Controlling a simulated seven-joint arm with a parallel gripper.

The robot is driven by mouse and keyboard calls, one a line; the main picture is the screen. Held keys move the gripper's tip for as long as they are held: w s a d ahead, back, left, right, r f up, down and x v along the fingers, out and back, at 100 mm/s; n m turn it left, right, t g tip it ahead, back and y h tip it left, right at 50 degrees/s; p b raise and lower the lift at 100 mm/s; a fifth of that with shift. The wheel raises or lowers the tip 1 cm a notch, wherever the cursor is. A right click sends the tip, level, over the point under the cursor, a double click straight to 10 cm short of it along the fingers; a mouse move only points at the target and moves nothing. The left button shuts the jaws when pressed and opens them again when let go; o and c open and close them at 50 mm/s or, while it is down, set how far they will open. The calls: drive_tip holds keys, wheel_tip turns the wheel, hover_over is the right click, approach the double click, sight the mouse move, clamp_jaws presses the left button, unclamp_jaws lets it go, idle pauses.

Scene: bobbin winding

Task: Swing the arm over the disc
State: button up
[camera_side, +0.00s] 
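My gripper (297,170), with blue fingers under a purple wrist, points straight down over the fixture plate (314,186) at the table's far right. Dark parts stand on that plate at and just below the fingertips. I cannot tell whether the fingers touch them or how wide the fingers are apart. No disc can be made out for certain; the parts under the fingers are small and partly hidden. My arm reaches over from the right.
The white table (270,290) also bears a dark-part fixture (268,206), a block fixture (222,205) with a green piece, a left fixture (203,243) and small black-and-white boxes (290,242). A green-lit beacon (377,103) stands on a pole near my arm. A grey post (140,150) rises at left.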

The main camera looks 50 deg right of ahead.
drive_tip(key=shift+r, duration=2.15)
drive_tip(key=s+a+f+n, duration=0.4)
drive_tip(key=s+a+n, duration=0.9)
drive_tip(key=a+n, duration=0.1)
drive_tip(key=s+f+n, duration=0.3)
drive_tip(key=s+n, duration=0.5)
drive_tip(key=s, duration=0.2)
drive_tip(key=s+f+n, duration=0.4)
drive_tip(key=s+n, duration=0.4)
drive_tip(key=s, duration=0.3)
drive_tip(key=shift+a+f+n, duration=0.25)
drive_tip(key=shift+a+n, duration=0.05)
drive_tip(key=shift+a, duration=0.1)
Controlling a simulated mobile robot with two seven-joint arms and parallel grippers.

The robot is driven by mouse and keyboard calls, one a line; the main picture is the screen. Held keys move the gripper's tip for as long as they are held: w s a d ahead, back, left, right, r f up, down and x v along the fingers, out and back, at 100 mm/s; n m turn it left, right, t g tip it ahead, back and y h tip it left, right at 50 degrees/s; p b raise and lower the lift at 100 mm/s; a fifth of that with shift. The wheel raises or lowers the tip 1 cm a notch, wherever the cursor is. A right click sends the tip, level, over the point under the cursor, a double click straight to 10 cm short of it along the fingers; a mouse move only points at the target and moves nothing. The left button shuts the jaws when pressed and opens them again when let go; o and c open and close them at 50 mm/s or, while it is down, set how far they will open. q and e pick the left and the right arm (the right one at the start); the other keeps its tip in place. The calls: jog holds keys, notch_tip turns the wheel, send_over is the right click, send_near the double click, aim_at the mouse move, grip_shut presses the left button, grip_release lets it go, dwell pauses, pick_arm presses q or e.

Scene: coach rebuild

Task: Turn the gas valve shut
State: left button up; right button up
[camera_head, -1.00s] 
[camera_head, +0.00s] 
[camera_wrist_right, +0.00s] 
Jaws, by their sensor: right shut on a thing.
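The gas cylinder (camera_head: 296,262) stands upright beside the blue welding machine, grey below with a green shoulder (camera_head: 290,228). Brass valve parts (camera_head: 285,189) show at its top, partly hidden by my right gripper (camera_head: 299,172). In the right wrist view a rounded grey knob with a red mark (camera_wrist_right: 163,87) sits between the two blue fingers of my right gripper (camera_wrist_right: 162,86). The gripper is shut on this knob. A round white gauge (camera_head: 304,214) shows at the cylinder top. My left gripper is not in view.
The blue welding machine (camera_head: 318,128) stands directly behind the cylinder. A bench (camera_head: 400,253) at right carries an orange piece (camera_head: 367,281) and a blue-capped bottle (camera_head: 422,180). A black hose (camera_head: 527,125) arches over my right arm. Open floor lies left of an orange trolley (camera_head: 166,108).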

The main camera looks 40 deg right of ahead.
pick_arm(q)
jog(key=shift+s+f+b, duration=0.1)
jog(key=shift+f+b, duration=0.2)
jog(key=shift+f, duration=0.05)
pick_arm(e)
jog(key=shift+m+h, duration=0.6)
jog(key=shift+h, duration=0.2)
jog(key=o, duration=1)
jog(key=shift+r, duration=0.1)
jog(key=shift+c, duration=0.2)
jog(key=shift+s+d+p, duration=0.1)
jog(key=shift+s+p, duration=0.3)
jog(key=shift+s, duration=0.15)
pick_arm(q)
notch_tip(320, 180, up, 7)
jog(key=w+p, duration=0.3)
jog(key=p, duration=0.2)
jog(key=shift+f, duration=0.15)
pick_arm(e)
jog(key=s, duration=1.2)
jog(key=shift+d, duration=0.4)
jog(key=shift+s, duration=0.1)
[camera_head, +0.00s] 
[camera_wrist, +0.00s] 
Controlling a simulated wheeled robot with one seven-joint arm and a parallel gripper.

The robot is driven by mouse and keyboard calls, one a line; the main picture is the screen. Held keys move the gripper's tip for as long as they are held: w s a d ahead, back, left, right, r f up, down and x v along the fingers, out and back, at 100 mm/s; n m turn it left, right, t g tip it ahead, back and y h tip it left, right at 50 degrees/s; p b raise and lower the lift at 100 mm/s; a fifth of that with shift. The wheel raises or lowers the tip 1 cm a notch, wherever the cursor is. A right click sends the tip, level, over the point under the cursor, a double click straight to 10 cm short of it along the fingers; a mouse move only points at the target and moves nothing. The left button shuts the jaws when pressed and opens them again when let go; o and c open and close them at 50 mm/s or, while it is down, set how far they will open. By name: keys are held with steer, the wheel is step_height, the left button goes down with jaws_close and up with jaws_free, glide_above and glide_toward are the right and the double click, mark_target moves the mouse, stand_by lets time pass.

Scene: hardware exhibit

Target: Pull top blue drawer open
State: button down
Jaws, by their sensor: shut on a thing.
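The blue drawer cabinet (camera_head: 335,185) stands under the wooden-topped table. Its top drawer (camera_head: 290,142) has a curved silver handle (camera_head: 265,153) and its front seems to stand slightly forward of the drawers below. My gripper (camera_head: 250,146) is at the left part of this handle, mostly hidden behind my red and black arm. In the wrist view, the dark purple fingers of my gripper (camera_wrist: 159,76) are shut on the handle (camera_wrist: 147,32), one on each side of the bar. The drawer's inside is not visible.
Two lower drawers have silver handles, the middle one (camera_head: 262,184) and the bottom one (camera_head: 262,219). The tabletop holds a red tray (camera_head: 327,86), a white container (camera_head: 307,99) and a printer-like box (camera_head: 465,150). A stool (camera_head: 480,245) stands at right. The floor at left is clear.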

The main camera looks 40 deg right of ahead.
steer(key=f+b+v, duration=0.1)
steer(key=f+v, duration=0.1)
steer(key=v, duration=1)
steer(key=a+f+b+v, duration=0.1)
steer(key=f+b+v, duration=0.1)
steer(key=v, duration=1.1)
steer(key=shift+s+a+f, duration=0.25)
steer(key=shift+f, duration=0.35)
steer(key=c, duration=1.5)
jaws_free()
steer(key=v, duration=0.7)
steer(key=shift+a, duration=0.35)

• • • • •

Lines holding the word "seven" in the entries above are the ones to pull out. Copy them all.

### COMPLETE ANSWER
Controlling a simulated seven-joint arm with a parallel gripper.
Controlling a simulated mobile robot with two seven-joint arms and parallel grippers.
Controlling a simulated wheeled robot with one seven-joint arm and a parallel gripper.

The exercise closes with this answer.